There is a revolution brewing. It’s not yet a patch on the green revolution that enveloped the country, led by Punjab. A revolution so-called due to the infusion of technology, seeds, machinery and so on and so forth in agriculture, a movement led by the eminent Dr MS Swaminatahan.
What that revolution did was to make economic sense of agriculture, giving hope and reliance. In Goa, as we grapple with a sense of economic loss and uncertainty, with industries like mining, which has all but collapsed, barring the machinations of mining barons and the government to do some backdoor and in some cases illegal reviving; people are getting back to the farms. And while it is too far down the line to give credit to the government for this revival, it is time to document efforts to some Goa’s agricultural heroes, institutions and communities, sons and daughters of the soil, who have gone back to the farms, some even leaving their jobs and professions and dedicating their professional lives to farming.
In this role of revolution, the role of traditional village communities, educational institutions like Don Bosco cannot be understated.
Unfortunately, the government of the day hasn’t quite walked the talk on two counts. Firstly it hasn’t educated traditional farming communities on best practices and worked with them. Nor has it made tangible efforts, to increase the area under cultivation. In fact, one senior state BJP functionary said that he was “shocked” that during the recent One-day assembly session - the demand for grants of over thirty departments were passed, but the Chief Minister did not say a world on Agriculture, or specifically about the need to support and increase productivity and turn over from cashew cultivation, Goa’s most potentially profitable agro-industry.
Most importantly, the benefits of agrarian activity whether on the farm, field or orchard needs to be passed onto traditional communities. And while a quasi-government body like the State Biodiversity Board is doing it due to the personal vision of its Member Secretary Dr Pradip Sarmokadam, this has never been put on the front burner of government policy.
“Traditional communities have sovereign rights over their resources. Each village now has a people’s Biodiversity Register, where ideally the traditional knowledge in possession of the village elders is used for decision making with respect to village resources,” said Dr Sarmokadam.

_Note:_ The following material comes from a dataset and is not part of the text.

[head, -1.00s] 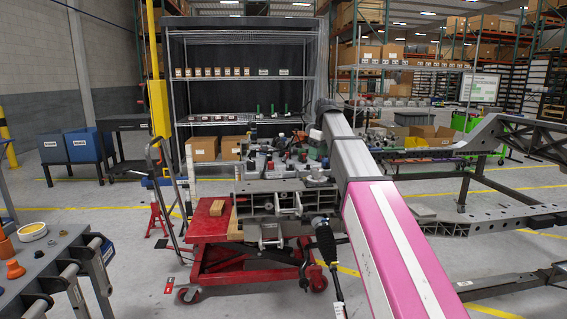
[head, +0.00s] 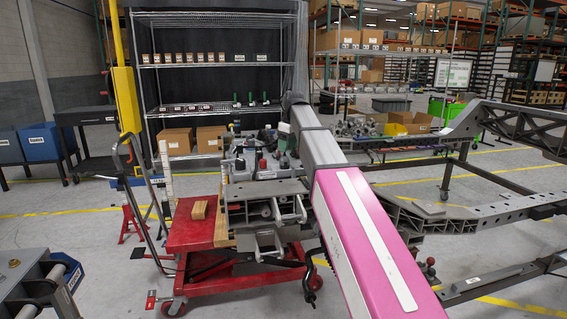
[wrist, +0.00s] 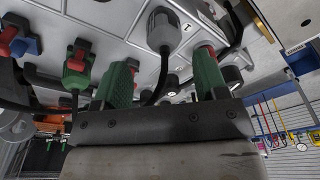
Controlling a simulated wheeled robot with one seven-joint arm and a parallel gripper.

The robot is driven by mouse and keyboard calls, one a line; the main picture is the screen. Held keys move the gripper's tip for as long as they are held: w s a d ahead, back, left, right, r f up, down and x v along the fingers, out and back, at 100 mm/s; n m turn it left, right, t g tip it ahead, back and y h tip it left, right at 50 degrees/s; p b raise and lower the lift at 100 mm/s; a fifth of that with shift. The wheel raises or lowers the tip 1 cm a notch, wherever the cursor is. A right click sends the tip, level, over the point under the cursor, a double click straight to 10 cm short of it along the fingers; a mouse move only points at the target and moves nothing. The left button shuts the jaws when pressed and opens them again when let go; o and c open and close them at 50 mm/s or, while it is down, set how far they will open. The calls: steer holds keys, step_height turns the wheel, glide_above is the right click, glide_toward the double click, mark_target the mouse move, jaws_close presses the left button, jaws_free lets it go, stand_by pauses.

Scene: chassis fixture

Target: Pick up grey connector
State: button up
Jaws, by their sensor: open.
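The grey connector (wrist: 163,30) shows at the top middle of the wrist view, with a dark cable running down from it. It sits on a pale panel (wrist: 110,14). In the head view my arm covers the gripper, and I cannot make out the connector among the small parts on the cart.
A green-and-red connector (wrist: 78,66) and a blue-and-red one (wrist: 18,40) sit left of the fingers, with dark cables. A red cart (head: 195,232) carries grey metal parts (head: 265,200) and a wooden block (head: 199,210). A chassis frame (head: 480,212) stands at right.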

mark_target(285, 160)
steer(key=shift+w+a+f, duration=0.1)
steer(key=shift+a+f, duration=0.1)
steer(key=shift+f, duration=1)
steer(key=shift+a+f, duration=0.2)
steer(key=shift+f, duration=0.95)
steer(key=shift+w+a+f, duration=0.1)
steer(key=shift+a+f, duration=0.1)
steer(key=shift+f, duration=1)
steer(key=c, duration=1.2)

He went on to give instances of how this has worked. In Parra, the traditional watermelon had almost become extinct. During field visits, the biodiversity committee found that two women in the village had preserved some of the old seeds. That was enough to start a scientific project to use and multiply those seeds, an effort, which has borne fruit. Parra now has got its traditional watermelon with big seeds back.
Then, J Santan Rodrigues, the Chairperson of the Curtorim Biodiversity Committee is a hero for his efforts of reviving the traditional variety of Patni rice of his village. More than the revival of the variety, the project revived the pride of Curtorkars. This is something that son of the soil Vince Costa did when making a documentary on the agrarian heritage of the village Saxtticho Koddo (The Granary of Salcete).

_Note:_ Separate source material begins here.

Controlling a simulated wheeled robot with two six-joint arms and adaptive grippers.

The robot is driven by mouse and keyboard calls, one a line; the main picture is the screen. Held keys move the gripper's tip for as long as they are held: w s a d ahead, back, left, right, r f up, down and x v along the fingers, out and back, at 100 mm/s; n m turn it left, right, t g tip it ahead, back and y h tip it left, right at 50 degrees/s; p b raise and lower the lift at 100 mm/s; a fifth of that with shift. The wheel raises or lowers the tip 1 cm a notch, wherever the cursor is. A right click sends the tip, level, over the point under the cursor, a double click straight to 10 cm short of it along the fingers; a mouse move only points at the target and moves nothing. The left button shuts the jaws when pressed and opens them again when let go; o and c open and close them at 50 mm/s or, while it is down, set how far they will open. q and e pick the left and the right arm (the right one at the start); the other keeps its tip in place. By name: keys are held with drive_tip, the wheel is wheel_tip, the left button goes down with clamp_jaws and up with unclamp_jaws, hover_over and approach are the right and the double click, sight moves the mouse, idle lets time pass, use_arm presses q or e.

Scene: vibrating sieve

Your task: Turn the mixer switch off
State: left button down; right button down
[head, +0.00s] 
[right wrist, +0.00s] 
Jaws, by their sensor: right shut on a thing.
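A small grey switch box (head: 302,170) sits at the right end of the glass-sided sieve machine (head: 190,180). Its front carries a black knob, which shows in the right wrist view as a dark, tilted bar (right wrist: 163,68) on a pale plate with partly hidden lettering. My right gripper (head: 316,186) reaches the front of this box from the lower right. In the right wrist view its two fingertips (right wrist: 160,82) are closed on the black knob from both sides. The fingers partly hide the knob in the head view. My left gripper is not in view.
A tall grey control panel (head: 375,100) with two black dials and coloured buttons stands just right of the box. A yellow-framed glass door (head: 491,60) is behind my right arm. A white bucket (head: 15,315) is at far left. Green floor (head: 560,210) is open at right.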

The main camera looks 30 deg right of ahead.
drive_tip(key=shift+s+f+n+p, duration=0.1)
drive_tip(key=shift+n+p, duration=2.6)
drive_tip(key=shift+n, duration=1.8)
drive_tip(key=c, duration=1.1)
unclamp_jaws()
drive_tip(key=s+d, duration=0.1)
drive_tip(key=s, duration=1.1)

The wealth from the land by giving back to the land gives a sense of purpose and identity to people as Costa realised through his documentary. As did Vinod Barve of Valpoi whose efforts have led to seven varieties of jackfruit being grown. Similarly, Gaondongri has upped the ante in honey cultivation while Cotigao has taken the plunge to increase the production of chirke or edible roots.
There is wealth in our land, our farms and orchards. And this can actually give more to the state than mining, or even tourism does.